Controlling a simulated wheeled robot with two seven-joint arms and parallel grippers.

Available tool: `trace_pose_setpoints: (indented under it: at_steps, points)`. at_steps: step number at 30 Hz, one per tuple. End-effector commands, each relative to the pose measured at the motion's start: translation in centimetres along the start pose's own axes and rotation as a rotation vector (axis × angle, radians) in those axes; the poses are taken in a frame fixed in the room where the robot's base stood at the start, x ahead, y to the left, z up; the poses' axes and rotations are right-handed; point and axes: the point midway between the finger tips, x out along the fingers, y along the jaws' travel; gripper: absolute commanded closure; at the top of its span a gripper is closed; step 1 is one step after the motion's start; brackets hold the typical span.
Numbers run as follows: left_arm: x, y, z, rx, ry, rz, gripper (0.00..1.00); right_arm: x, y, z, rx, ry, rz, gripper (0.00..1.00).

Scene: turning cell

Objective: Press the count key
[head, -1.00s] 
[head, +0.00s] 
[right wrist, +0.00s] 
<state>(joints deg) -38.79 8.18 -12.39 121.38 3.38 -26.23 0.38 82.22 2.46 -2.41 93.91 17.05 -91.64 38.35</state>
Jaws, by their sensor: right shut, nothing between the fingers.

• _SET PROBLEM_: Transcribe the data. Leave every line exactly as it is.

• _RESPONSE TO THE TASK_:
Controlling a simulated wheeled robot with two seven-joint arms and parallel grippers.

Available tool: `trace_pose_setpoints: (indented under it: at_steps, points)`. at_steps: step number at 30 Hz, one per tuple. End-effector commands, each relative to the pose measured at the motion's start: translation in centimetres along the start pose's own axes and rotation as a rotation vector (axis × angle, radians) in those axes; the poses are taken in a frame fixed in the room where the robot's base stood at the start, x ahead, y to the left, z up; the poses' axes and rotations are right-handed; point and axes: the point midway between the finger tips, x out along the fingers, y along the jaws' travel; gripper: absolute commanded closure; at the top of its span a gripper is closed; step 1 is one step after the motion's start; brackets hold the typical span.
Numbers run as follows: left_arm: x, y, z, rx, ry, rz, gripper (0.00..1.00); right_arm: x, y, z, rx, ry, rz, gripper (0.00..1.00).

Scene: turning cell

Objective: Press the count key
[head, -1.00s] 
[head, +0.00s] 
[right wrist, +0.00s] 
<state>(joints deg) -38.79 8.18 -12.39 121.38 3.38 -26.23 0.38 82.22 2.46 -2.41 93.91 17.05 -91.64 38.35</state>
Jaws, by their sensor: right shut, nothing between the fingers.

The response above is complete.